The last few days have witnessed factory buyers significantly increasing purchasing activity, something that has been largely absent from the trade since last October. Numbers are beginning to tighten and factories are taking steps to try to maintain throughput at current levels. Last week’s kill reduced 4,071 head to 31,580, with many plants operating on a four-day-week.
Factories have been keen to get throughput back to higher levels to compensate for last week’s dip in throughput and a day’s less processing this week. While agents are much more active, they are still trying to curtail upward movement in price. Cracks are appearing in this stance, however. Producers with greater purchasing power in particular are not willing to move cattle at a starting base in negotiations of €3.75/kg for steers and €3.85/kg for heifers.
There are more deals being reported at a base of €3.78/kg to €3.80/kg for steers and €3.88/kg to €3.90/kg for heifers. Some plants are reluctant to pay higher but are willing to forego penalties on cattle that were previously deemed out-of-spec. This is especially the case for bulls, with plants working their way through overage and overweight animals. While throughput of bulls aged less than 24 months reduced by 862 head to 3,723 head last week, the number of bulls aged over 24 months remains unusually high, only reducing by 155 head to 1,124.
Regular sellers have also been in a better position to command higher prices. There are more U grading bulls securing returns of €3.65/kg to €3.70/kg and, while hard to secure, there are producers at the top of the market negotiating €3.75/kg. R grades are trading on average from €3.50/kg to €3.60/kg, with O grades from €3.25/kg to €3.40/kg.
Penalties for bulls aged over 24 months of age have eased from upwards of 50c/kg to 15/kg to 20c/kg in some cases, while there is more scope for producers to get heavy carcase weight bulls (up to 470kg to 480kg) away without penalties where they make up a small component of a larger batch of in-spec bulls.

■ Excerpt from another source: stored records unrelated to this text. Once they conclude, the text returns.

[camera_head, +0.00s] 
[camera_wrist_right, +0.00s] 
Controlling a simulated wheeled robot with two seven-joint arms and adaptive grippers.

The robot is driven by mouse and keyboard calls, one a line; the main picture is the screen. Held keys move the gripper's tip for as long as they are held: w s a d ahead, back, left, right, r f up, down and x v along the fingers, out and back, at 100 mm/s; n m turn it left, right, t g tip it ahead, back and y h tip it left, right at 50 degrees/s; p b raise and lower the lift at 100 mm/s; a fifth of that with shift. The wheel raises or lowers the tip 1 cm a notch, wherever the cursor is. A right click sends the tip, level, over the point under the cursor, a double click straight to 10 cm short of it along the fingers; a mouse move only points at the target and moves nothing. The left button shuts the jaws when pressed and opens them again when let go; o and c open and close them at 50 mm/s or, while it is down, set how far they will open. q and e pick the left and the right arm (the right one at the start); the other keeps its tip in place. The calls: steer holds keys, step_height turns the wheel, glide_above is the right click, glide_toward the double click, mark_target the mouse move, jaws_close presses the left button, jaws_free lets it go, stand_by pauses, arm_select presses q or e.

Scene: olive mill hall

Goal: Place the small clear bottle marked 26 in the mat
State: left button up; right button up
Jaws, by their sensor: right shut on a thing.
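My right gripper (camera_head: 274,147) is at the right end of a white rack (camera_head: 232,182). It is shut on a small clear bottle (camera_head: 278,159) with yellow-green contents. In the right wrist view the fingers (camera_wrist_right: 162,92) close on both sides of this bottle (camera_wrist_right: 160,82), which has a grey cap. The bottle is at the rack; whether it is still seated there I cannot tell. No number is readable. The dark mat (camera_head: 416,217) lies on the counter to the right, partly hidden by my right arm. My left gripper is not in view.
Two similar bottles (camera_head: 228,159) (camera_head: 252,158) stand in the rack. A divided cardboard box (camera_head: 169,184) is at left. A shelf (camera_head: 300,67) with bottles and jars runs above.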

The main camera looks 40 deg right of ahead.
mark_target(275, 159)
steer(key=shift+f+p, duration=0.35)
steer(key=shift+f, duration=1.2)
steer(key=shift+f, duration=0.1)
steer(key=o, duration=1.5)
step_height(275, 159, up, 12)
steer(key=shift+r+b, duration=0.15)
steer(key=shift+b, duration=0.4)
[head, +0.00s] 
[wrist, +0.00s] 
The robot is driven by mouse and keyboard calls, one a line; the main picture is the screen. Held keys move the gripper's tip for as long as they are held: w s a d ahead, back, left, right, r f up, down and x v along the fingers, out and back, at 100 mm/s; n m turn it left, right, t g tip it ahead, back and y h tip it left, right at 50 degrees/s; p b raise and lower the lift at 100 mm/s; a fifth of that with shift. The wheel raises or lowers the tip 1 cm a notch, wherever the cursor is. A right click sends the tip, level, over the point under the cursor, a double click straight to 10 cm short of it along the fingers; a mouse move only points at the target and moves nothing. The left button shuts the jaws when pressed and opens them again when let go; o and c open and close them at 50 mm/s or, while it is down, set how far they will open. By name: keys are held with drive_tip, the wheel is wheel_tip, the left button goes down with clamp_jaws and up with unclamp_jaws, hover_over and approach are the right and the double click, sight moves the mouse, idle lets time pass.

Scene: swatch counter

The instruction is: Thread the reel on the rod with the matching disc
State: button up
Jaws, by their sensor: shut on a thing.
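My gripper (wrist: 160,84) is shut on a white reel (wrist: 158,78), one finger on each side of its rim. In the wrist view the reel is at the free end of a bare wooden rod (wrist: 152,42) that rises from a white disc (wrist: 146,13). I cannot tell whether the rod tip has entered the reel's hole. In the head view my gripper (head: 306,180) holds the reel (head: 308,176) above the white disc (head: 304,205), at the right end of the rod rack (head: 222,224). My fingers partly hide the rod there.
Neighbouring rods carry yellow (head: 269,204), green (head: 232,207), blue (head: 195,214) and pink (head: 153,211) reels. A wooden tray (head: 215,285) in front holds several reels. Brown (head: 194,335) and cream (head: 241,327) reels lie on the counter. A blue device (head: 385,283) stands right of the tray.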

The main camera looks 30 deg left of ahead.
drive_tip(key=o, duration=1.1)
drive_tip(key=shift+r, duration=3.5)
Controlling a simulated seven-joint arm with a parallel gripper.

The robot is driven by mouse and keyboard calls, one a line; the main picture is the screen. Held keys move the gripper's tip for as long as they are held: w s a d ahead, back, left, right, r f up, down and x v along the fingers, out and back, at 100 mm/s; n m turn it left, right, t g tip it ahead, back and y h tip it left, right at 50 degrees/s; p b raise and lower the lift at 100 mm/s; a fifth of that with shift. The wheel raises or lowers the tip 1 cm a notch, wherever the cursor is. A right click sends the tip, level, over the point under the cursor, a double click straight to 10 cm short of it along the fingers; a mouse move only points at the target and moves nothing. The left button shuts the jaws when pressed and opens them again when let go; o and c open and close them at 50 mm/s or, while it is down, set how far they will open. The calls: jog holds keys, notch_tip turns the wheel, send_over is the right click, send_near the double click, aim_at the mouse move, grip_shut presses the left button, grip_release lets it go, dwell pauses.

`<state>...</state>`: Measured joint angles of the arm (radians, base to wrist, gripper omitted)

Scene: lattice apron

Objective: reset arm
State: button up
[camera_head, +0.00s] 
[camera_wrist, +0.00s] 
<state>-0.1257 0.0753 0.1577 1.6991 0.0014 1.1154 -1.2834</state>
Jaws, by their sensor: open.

Bulls less than 16 months and trading on the grid are moving at a base of €3.75/kg on average.
The cow trade seems to be improving at a faster rate in marts, with increased demand a good sign that there is more life entering the overall trade. Factory prices are also creeping upwards, with P+3 grading cows trading from €2.75/kg to €2.90/kg, while a higher percentage of O grading cows are securing a price of €2.90/kg to €2.95/kg with top prices rising to €3.00/kg and higher. R grading cows are trading anywhere from €3.05/kg to €3.20/kg with a similarly wide differential for U grades of €3.25/kg to €3.40/kg or even higher.
Two-tiered pricing
The trade in Northern Ireland is also seeing producers with greater negotiating power opening up a greater price differential to those with reduced trading power.
U-3 base quotes have lifted by 2p/kg in many cases and range from £3.32/kg to £3.36/kg. This is the equivalent of €3.84/kg to €3.91/kg at Wednesday afternoon’s exchange rate of 86.5p to the euro and €4.05/kg to €4.12/kg including VAT at 5.4%. Regular sellers are securing returns into the mid-to-high £3.40s.
The latest AHDB price report shows average steer and heifer prices rising 2p/kg to 3p/kg on the back of tighter throughput. This follows a similar increase in the previous week with R4L steers and heifers trading for £3.52/kg and £3.53/kg (€4.29/kg to €4.30/kg including VAT), respectively. Bulls have increased by 4.7p (£3.40/kg for R3s) with average cow prices rising 6.5p/kg.